The Spanish government's Official State Gazette (BOE) has published the declaration of the Via Laietana police station in Barcelona as a Place of Democratic Memory.
However, the site of Franco-era tortures will remain open as a functioning National Police station, but it must include markings of spaces of torture and political persecution.
The resolution establishes that the current police headquarters building was "the main node of the network of spaces and repressive bodies of the Franco dictatorship" in Catalonia.
The agreement rules that the history of the building must be explained and marked in the building itself, while visits will be made possible to certain areas.

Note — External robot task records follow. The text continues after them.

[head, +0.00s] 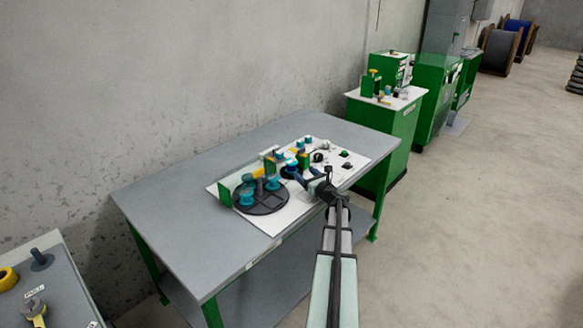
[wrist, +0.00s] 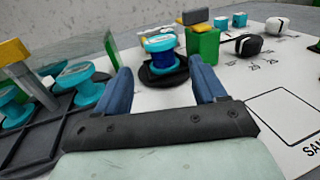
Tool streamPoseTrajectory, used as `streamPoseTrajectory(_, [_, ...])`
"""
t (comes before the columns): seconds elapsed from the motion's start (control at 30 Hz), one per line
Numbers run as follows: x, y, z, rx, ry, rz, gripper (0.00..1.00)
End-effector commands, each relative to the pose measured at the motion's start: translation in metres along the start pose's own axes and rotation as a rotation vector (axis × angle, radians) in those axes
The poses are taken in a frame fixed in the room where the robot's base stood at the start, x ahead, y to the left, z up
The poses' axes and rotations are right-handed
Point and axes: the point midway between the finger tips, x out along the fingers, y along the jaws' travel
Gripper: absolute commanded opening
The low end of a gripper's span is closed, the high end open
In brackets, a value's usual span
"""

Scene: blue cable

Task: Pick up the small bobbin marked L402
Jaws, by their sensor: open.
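A small cyan bobbin (wrist: 162,58) with dark blue winding sits upright on a round black base (wrist: 160,80) in the wrist view. It lies straight ahead of my gripper (wrist: 160,72), between the lines of the two blue fingers. The fingers are open and nothing is held. In the head view my gripper (head: 301,176) is low over the white board, close to that bobbin (head: 291,163). Several other cyan bobbins (wrist: 89,87) stand in a black divided tray (wrist: 62,115) at the left. No L402 marking is readable.
A green block (wrist: 203,46) stands just right of the bobbin. A clear upright panel (wrist: 112,50) and a yellow-topped part (wrist: 14,52) are at the left. A black-and-white item (wrist: 249,44) lies beyond. The white board's right side (wrist: 240,82) is mostly clear.

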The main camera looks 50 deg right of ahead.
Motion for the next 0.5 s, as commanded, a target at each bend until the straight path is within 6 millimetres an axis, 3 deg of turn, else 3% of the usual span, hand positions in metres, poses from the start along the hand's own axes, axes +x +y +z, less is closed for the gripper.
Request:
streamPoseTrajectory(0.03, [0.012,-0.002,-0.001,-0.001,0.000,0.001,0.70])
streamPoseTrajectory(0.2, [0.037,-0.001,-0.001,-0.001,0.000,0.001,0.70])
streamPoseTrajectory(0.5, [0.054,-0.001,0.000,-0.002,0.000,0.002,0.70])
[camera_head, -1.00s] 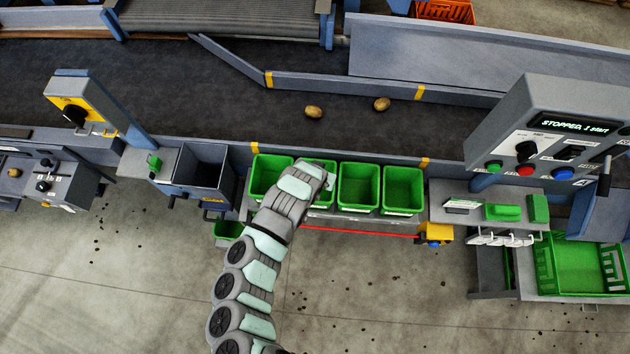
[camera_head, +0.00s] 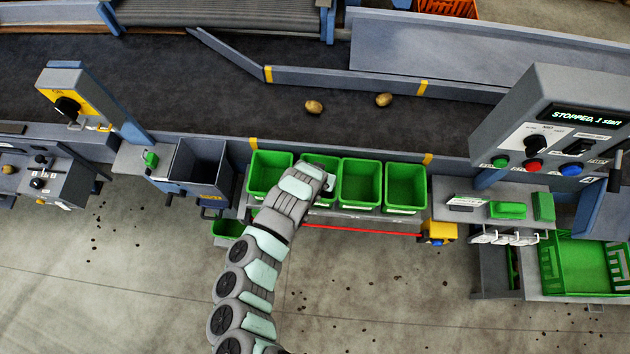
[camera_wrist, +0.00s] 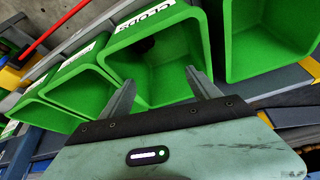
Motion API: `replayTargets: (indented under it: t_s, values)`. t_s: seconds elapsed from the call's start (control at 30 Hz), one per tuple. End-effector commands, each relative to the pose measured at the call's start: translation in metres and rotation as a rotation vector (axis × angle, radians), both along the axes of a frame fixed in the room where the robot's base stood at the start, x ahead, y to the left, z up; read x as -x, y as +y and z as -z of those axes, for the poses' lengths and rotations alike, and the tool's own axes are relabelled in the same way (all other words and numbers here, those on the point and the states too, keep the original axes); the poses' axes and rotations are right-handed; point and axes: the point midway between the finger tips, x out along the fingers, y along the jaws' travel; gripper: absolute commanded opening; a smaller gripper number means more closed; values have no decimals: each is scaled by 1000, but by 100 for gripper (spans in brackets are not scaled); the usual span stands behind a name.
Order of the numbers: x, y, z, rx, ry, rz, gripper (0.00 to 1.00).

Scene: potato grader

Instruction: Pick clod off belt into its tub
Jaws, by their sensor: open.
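My gripper (camera_wrist: 160,78) is open in the wrist view, its two fingers apart and nothing between them. It is over the green tub labelled CLODS (camera_wrist: 175,42). A small dark lump (camera_wrist: 148,44) shows inside this tub, partly in shadow; I cannot tell for certain that it is a clod. Two brown lumps, one left (camera_head: 314,107) and one right (camera_head: 384,100), lie apart on the dark belt (camera_head: 220,100).
Green tubs stand on either side, one at the left (camera_head: 270,191) and two at the right (camera_head: 360,203). A grey bin (camera_head: 200,165) is further left. The control box (camera_head: 550,130) at right reads STOPPED. A blue-grey rail (camera_head: 350,80) bounds the belt's far side.

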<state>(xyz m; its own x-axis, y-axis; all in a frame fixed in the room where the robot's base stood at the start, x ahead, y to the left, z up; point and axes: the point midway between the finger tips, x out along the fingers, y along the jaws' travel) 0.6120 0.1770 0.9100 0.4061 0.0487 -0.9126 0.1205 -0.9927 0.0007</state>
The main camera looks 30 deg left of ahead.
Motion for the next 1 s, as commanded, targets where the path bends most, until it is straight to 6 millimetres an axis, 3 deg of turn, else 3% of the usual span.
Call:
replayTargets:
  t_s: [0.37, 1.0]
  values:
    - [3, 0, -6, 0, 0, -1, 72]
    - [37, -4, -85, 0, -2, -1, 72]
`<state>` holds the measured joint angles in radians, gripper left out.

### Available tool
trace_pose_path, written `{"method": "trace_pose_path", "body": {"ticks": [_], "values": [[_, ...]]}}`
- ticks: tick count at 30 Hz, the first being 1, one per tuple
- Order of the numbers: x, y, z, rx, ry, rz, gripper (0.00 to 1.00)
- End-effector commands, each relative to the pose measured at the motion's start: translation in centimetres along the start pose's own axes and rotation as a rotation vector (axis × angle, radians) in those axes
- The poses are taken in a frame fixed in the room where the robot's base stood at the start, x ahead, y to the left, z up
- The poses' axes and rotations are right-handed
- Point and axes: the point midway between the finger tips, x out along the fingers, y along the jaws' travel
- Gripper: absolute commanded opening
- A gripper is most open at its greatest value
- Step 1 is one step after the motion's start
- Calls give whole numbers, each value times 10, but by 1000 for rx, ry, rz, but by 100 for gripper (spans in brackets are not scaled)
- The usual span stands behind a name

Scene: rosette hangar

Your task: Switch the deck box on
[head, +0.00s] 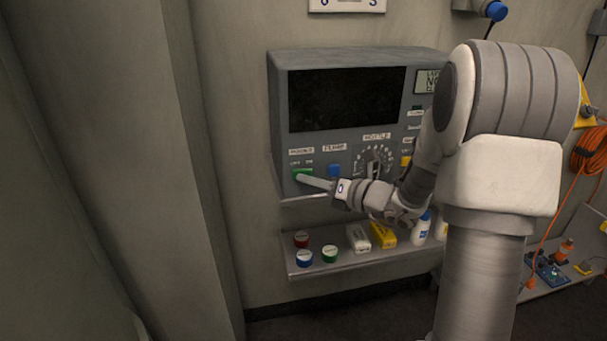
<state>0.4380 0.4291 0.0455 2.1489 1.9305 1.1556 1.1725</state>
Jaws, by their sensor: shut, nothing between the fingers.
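The deck box (276,100) is a grey box on the wall with a dark, blank screen (345,98). On its lower front sit a green switch (303,172) at the left under a small label, a blue button (334,170) beside it, and a round dial (375,160). My gripper (301,177) is shut and empty, its tip at the lower edge of the green switch. Whether it touches the switch I cannot tell. My arm hides the right part of the box front.
A shelf (300,268) below the box holds red, blue and green round pots (329,254), white and yellow boxes (383,236) and white bottles (421,228). An orange cable (590,150) hangs at the right. A wall column (165,160) stands at the left.

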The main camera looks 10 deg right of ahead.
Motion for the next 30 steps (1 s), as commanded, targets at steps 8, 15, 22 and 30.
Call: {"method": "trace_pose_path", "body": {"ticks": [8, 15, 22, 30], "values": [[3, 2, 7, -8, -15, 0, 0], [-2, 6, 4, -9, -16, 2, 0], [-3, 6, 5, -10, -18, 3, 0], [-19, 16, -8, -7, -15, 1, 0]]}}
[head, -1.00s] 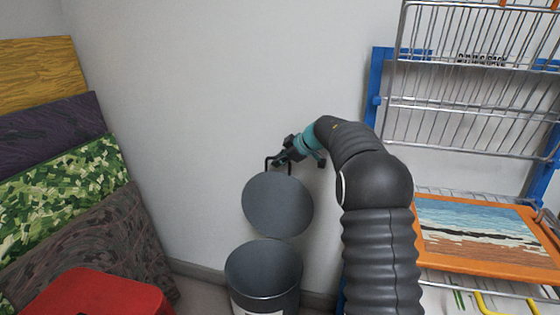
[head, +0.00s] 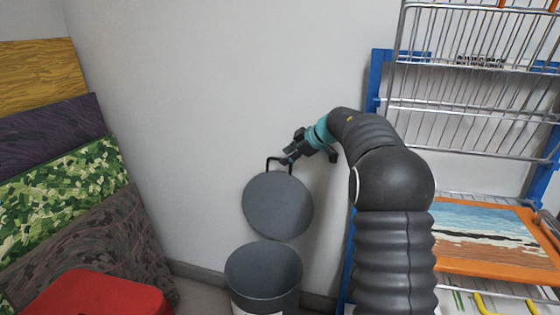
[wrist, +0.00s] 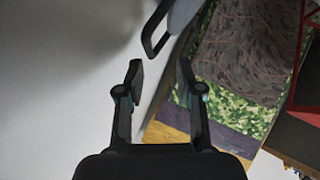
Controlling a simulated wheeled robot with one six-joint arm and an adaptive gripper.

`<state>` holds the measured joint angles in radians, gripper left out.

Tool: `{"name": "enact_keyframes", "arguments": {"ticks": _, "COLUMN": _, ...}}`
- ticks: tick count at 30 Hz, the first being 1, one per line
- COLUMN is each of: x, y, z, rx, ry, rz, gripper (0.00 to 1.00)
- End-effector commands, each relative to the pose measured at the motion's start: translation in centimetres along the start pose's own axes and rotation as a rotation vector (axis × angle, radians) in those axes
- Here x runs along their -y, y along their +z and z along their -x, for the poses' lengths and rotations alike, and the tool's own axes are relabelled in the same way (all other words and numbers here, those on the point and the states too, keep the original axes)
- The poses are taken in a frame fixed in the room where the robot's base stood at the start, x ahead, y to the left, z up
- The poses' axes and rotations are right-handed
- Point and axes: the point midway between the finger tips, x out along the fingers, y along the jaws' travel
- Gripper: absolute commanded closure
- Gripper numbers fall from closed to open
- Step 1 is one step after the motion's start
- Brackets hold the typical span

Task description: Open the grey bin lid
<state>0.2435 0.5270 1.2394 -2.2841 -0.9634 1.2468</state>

The website of the Secretariat of State for Democratic Memory will also have a section dedicated to the building, with photographs and explanations.
From 1941 until Spain’s transition to democracy in the late 1970s, the building housed the Political-Social Brigade — Franco’s secret police in charge of suppressing dissent — and anti-Francoists were routinely interrogated and tortured there.
One of these people is Carles Vallejo, the president of the Former Political Prisoners Francoism Association. Active in the labor movement, Vallejo was arrested in 1970 at age 20 and tortured at the police station for 20 days straight before being sent to Barcelona’s La Model prison.
“I try to avoid Via Laietana because it all comes flooding back,” Vallejo told Catalan News in late 2020, then 45 years after Franco’s death. Life in prison, he said, was better than at the police station, despite being held in solitary confinement for a month: there was no “direct torture” there.
It is estimated that at least 4,143 people were arrested in Barcelona for political activity during the dictatorship.
Torture victim testifies
In May 2025, 82-year-old activist Blanca Serra testified before the Prosecutor's Office of Democratic Memory in Barcelona, hoping that her case will pave the way for the investigation and recognition of more victims of police abuse during the Franco regime and Spain's transition to democracy.
Serra, accompanied by civil society organizations and fellow activists, emphasized her determination to share her story, the first time a torture survivor from the infamous Via Laietana police station has testified before prosecutors.
Blanca and her late sister Eva Serra suffered both physical and psychological abuse in February 1977, as part of systematic political repression which had been imposed during the fascist dictatorship.